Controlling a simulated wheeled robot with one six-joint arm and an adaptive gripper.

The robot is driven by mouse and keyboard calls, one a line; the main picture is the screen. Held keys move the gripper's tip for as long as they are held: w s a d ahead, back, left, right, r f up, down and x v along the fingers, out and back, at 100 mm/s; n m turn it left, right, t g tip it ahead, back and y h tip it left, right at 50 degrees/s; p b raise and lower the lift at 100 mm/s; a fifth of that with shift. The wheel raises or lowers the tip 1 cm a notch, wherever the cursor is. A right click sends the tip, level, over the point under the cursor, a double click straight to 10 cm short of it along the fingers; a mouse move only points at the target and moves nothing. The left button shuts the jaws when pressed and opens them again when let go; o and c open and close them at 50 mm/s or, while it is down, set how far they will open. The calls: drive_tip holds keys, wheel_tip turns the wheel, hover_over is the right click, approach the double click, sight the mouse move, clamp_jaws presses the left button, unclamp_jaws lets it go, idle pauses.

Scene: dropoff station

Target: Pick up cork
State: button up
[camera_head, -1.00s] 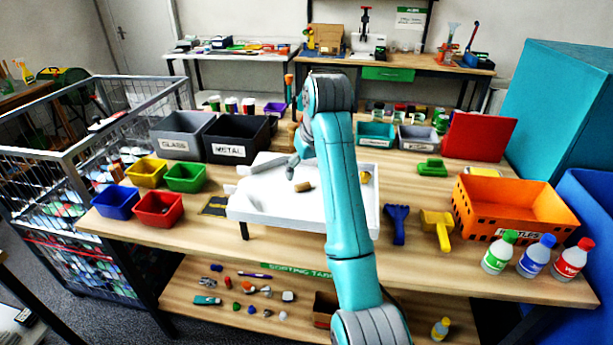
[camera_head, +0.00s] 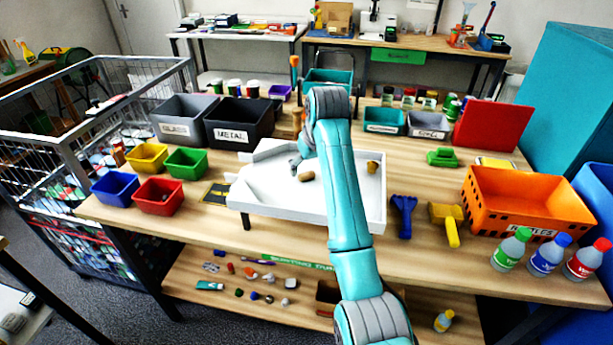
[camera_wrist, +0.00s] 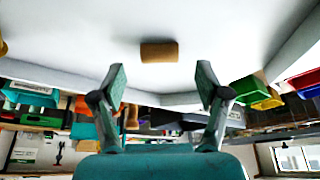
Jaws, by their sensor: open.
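A small brown cork (camera_head: 306,176) lies on its side on the white tray (camera_head: 275,202) on the wooden table. In the wrist view the cork (camera_wrist: 159,51) lies just beyond the fingertips, roughly centred between them and apart from both. My gripper (camera_wrist: 161,76) is open and empty, with its two fingers spread wider than the cork is long. In the head view my gripper (camera_head: 297,160) is low over the tray, just behind the cork and partly hidden by my arm.
A second brown-orange piece (camera_head: 372,167) sits at the tray's right side. The tray has raised walls. Grey and black bins (camera_head: 240,118) stand behind left, small coloured bins (camera_head: 158,195) at left. A blue scoop (camera_head: 403,215) and orange crate (camera_head: 525,205) are at right.

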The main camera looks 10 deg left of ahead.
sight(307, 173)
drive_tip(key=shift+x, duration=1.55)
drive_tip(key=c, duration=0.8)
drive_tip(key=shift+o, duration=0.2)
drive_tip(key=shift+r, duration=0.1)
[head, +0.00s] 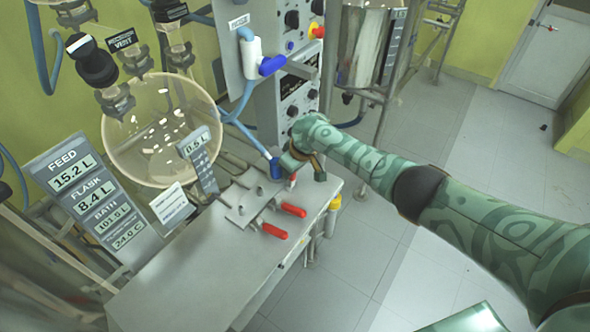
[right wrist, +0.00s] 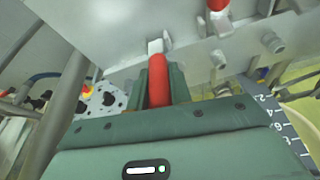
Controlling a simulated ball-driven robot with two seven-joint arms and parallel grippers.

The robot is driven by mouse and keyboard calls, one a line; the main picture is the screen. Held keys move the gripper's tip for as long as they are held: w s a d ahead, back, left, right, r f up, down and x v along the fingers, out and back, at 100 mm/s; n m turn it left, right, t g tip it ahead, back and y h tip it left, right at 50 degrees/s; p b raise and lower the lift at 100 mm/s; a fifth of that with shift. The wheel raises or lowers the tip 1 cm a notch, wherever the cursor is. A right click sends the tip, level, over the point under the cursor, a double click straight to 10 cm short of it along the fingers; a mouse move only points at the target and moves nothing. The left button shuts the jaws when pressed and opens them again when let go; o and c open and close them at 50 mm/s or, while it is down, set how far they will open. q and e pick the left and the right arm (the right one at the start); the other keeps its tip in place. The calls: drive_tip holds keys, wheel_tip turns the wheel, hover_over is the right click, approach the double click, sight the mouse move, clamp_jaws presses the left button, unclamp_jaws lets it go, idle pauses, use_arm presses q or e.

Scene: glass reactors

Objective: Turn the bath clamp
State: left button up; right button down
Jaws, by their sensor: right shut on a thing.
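In the head view, my right arm comes in from the right and its gripper (head: 294,163) is at the far right corner of the bench. A red clamp handle (head: 292,178) shows just below it, mostly hidden by the gripper. In the right wrist view, my right gripper (right wrist: 159,90) is shut on this red handle (right wrist: 158,75), which stands between the two green fingers. Two more red clamp handles, one (head: 293,210) and another (head: 274,231), lie free on the bench plate. No label tells which handle is the bath clamp. My left gripper is out of view.
The grey bench (head: 190,275) carries a metal plate (head: 240,212). A round glass flask (head: 155,130) stands behind it, with a readout board (head: 95,200) at left. A blue-handled valve (head: 271,66) hangs above.

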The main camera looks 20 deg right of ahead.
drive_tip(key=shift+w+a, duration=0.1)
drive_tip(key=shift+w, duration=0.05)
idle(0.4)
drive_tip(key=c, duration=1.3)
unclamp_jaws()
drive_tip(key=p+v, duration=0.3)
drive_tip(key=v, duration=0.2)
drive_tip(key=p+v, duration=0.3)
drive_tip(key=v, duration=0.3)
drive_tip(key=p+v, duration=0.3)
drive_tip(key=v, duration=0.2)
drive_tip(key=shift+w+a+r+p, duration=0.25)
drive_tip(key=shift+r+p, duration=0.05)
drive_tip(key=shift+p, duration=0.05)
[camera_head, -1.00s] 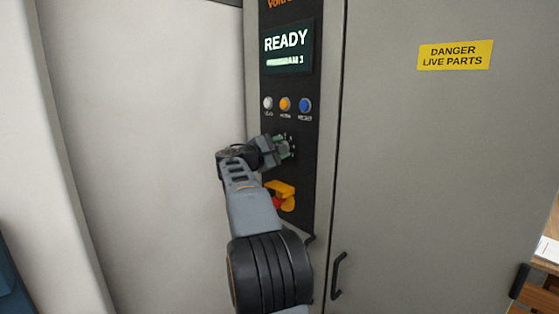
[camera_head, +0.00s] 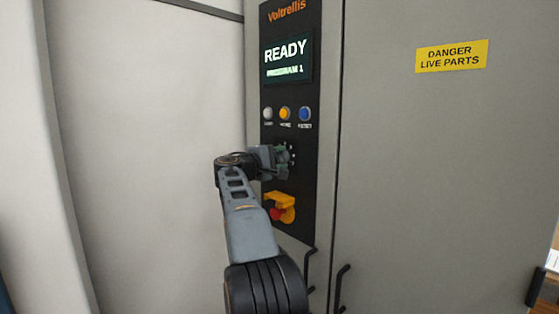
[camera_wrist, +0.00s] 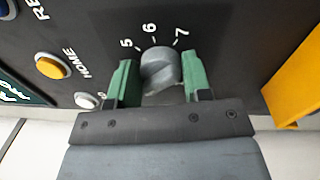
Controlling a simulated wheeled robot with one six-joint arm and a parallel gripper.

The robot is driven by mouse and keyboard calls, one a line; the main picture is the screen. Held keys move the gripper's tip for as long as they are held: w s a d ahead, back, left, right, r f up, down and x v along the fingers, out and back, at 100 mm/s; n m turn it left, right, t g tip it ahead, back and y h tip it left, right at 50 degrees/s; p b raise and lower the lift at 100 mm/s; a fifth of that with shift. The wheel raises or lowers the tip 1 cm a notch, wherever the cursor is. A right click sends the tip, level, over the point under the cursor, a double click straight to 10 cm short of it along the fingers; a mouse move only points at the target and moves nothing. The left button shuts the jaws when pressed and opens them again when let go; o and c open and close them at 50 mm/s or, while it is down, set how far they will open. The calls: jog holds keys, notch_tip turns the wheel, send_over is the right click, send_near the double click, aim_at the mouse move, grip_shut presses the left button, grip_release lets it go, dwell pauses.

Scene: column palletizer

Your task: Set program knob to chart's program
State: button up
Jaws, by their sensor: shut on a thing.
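The round grey program knob (camera_wrist: 160,66) sits on the black control panel (camera_head: 307,215), with the white marks 5, 6 and 7 showing around it in the wrist view. My gripper (camera_wrist: 160,80) has its two green fingers on either side of the knob and is shut on it. In the head view my gripper (camera_head: 281,160) hides most of the knob. The panel screen (camera_head: 286,57) reads READY, with a smaller line below that looks like PROGRAM 1. No chart shows in any view.
White, orange (camera_head: 285,113) and blue (camera_head: 305,114) buttons sit above the knob. A red button with a yellow guard (camera_head: 281,205) is close below. A cabinet door with a danger label (camera_head: 451,56) and black handle (camera_head: 341,287) stands to the right.

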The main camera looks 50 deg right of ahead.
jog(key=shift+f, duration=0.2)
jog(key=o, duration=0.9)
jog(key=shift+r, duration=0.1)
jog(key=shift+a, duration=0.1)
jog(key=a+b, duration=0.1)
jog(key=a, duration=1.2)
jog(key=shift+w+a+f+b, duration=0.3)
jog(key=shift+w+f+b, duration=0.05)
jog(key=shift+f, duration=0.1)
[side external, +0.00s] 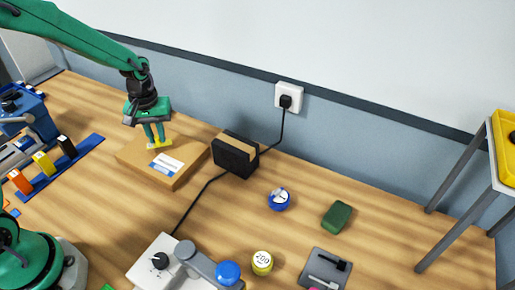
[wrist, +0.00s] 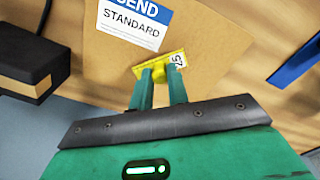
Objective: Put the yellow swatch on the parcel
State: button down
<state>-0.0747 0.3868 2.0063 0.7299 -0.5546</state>
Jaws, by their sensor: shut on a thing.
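My gripper (side external: 155,139) is shut on the yellow swatch (side external: 160,144), which sits at its fingertips over the back part of the parcel (side external: 135,158). The parcel is a flat brown cardboard box with a white and blue label. In the wrist view my gripper (wrist: 162,74) holds the swatch (wrist: 175,57), which has a small white tag with dark figures on its right end. The swatch lies beside the label (wrist: 133,22), over bare cardboard of the parcel (wrist: 215,45). I cannot tell whether it touches the parcel's top.
A black box (side external: 235,155) with a cable stands close to the parcel's right. A blue strip (side external: 82,158) with several coloured pieces lies to the left. A blue roll (side external: 279,199), a green block (side external: 337,216) and a grey tray (side external: 325,270) lie further right, with bare table between.

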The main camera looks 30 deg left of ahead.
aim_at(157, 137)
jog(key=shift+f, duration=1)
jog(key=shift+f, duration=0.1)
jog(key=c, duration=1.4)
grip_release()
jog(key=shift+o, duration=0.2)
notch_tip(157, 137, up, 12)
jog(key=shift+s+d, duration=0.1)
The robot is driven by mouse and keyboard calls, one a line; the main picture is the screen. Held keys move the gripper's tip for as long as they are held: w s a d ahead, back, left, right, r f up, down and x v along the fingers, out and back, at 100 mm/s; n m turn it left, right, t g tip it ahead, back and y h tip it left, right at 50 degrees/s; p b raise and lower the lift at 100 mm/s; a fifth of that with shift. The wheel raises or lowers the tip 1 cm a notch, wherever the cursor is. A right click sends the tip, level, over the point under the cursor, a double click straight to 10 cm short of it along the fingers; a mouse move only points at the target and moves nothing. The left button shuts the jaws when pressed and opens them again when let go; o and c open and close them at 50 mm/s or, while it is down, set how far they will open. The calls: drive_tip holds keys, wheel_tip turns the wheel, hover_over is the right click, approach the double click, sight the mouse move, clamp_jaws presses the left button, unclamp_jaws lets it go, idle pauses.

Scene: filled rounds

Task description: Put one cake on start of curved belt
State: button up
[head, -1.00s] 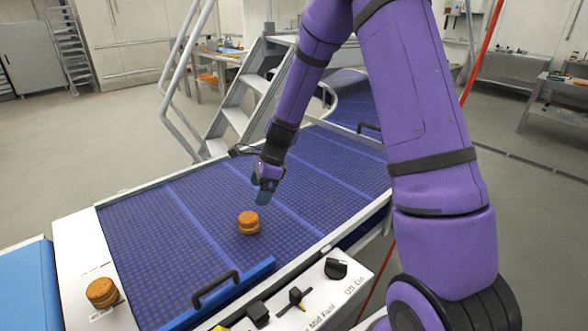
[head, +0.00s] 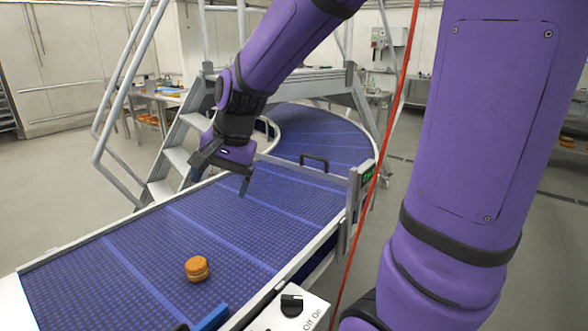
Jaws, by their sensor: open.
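One cake (head: 197,269), small, round and golden brown with a paler middle band, sits upright on the blue belt (head: 150,255), on its straight near stretch. The belt bends away at the back into its curved part (head: 318,130). My gripper (head: 217,187) hangs above the belt, beyond the cake and nearer the curve. Its two dark fingers are spread with nothing between them. It is clearly apart from the cake.
Metal stairs with a handrail (head: 130,100) stand on the far side of the belt. A black handle (head: 314,160) and a metal post (head: 355,205) rise near the curve. A control box with a black knob (head: 291,304) lies at the near edge. A red cable (head: 372,190) hangs beside my arm.

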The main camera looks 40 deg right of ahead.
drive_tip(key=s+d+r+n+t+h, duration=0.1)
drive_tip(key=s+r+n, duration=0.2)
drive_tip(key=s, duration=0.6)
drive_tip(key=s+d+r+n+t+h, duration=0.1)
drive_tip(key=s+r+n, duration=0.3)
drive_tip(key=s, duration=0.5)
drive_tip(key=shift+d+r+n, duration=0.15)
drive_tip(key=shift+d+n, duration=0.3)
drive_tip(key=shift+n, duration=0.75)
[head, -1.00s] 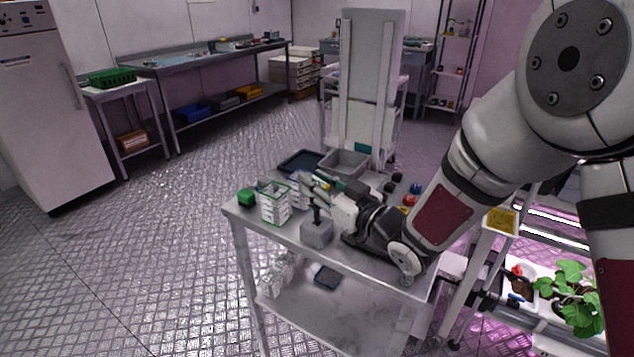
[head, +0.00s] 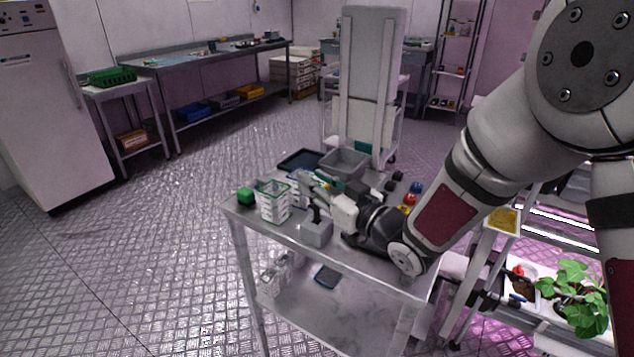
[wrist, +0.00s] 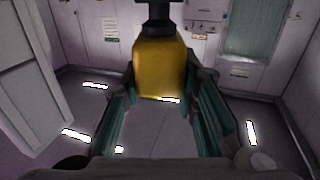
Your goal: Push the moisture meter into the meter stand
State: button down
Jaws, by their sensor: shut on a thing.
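A yellow block-shaped body with a black part at its top, which looks like the moisture meter (wrist: 160,68), sits between the teal-padded fingers of my gripper (wrist: 163,88) in the wrist view. My gripper is shut on it. In the head view my gripper (head: 318,187) is low over the cart top, pointing to the back left, and the meter is mostly hidden there. A grey block (head: 316,234) with a dark upright piece stands just in front of my gripper. It may be the meter stand, but I cannot tell for sure.
The cart top (head: 355,262) also holds a green-rimmed white basket (head: 273,206), a green block (head: 246,196), a grey bin (head: 345,163) and a dark tray (head: 299,159). Small red and yellow items (head: 410,200) lie right of my wrist. The cart's front right is clear.

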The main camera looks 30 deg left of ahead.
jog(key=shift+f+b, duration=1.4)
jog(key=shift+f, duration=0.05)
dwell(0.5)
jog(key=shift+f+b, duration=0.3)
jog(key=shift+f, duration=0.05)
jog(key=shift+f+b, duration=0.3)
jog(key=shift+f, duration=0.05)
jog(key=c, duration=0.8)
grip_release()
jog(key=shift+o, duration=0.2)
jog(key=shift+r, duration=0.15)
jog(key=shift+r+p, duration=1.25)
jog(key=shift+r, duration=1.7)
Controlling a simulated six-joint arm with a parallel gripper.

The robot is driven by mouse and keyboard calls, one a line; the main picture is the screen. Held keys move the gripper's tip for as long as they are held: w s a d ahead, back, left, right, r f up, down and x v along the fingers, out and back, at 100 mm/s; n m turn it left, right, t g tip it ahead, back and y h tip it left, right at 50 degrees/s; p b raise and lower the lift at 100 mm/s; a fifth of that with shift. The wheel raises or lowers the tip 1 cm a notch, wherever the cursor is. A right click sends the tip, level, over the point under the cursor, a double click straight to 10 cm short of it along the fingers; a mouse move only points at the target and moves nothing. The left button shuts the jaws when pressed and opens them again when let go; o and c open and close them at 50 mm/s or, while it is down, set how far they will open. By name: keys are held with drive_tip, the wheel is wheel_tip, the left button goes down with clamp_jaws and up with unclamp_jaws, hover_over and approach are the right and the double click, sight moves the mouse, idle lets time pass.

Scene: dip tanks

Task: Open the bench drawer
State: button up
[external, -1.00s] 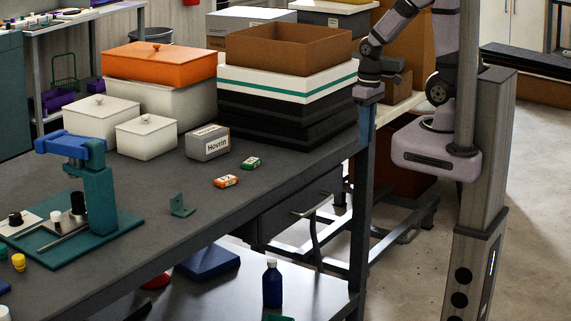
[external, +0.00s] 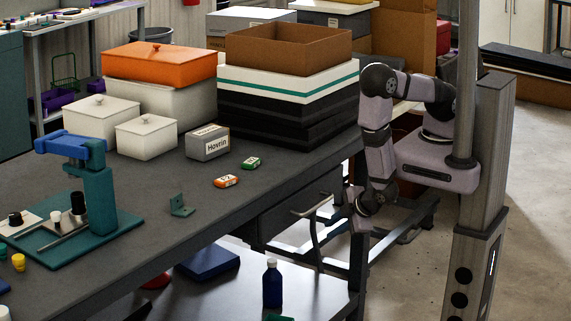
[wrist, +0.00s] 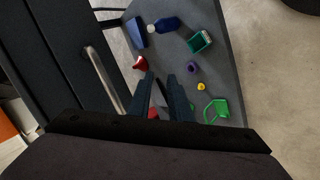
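The bench drawer (external: 283,219) is a dark box under the bench top, near the bench's right end; it looks shut. Its pale bar handle (external: 311,205) faces the front right. In the wrist view the handle (wrist: 105,80) runs slantwise on the dark drawer front, left of my fingers. My gripper (wrist: 160,78) shows two dark fingers with a gap between them, open and with no handle between them. In the external view my gripper (external: 350,208) hangs low beside the bench leg, to the right of the handle and apart from it; its fingers are hard to make out there.
The lower shelf (wrist: 222,75) bears a blue bottle (external: 272,284), a blue tray (external: 208,262) and several small items. The bench's corner leg stands close to my gripper. The bench top (external: 240,203) overhangs the drawer. Open floor (external: 410,275) lies in front.

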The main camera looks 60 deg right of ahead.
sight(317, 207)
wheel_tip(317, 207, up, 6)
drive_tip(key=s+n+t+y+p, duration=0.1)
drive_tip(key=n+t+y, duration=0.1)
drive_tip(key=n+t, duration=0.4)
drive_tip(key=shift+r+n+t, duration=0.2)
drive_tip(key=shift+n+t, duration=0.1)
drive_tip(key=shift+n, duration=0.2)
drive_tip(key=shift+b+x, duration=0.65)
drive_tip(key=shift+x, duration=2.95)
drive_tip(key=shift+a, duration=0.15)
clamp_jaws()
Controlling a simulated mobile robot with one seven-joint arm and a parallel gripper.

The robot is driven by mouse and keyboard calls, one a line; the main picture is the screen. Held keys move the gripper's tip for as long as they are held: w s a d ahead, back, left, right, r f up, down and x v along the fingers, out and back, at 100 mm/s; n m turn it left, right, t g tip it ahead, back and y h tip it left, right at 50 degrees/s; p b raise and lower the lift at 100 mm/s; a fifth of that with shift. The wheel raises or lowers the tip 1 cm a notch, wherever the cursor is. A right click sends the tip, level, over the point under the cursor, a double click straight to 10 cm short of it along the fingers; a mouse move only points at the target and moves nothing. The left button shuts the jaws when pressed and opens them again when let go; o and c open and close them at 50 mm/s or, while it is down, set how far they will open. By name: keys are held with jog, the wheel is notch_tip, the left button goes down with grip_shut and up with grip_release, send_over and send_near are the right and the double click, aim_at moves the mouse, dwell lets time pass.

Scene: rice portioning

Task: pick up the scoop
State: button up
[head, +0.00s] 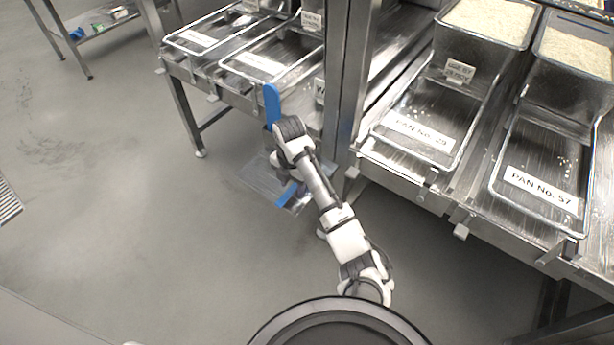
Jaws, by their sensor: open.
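A small blue piece (289,194), seemingly the scoop's handle, shows low beside my wrist, over a bright metal surface. The scoop's metal part is too small and covered to make out clearly. My gripper (286,177) is at the end of my arm, pointing down close to the blue piece. It is open; its fingers are mostly hidden behind my wrist. I cannot tell whether they touch the handle or stand around it.
A tall blue piece (271,104) stands up just behind my wrist. A steel post (345,90) rises right of it. Pan No. 29 (445,150) and Pan No. 57 (575,225) lie at right, below rice bins (465,55). The floor at left is clear.

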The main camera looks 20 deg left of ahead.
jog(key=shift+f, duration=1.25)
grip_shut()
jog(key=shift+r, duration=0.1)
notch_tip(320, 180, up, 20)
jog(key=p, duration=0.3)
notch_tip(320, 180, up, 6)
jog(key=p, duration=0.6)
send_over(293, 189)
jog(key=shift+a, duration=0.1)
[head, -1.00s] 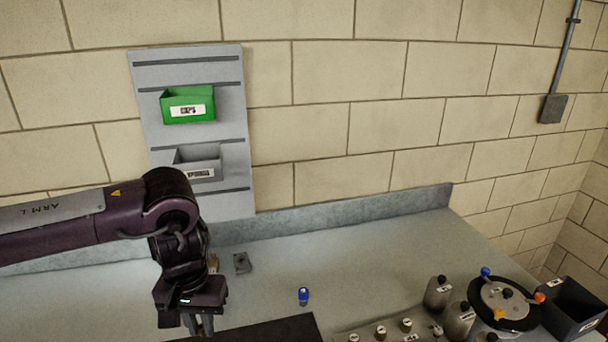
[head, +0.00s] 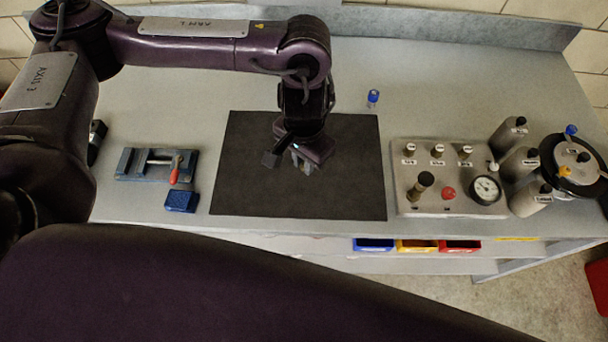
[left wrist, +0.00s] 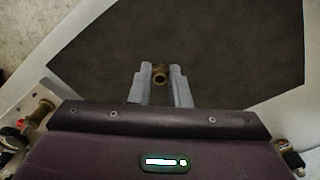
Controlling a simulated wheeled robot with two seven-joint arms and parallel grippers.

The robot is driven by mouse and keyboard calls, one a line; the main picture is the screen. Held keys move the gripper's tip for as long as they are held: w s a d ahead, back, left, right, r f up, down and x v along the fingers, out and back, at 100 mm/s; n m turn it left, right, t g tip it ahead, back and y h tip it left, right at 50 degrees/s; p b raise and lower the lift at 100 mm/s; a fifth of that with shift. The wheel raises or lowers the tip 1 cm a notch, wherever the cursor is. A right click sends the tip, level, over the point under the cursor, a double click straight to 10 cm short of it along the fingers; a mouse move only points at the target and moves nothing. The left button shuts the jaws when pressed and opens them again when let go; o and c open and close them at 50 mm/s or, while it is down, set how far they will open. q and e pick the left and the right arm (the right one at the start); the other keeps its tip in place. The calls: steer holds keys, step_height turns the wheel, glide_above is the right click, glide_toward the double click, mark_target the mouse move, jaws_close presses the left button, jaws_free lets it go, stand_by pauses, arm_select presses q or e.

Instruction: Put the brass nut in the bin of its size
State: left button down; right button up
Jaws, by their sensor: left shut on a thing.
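My left gripper (head: 302,160) is over the black mat (head: 245,180) on the bench, pointing down. In the left wrist view its two fingers (left wrist: 160,82) are shut on a small brass nut (left wrist: 160,74), with the mat below. In the head view the nut is hidden by the gripper. Blue, yellow and red bins show under the bench's front edge: a blue bin (head: 373,244), a yellow bin (head: 416,246) and a red bin (head: 459,246). Their labels cannot be read. My right gripper is not in view.
A vise (head: 152,164) and a dark blue block (head: 181,200) are left of the mat. A control panel (head: 440,180) with knobs and a gauge (head: 486,188), grey bottles (head: 508,134) and a round device (head: 574,165) stand right. A blue-capped item (head: 373,98) is behind the mat.

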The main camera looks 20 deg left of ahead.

Task prompt: Give the number of lines in the records above that contain the word "Your". Reply with that number alone.

Exercise solution: 2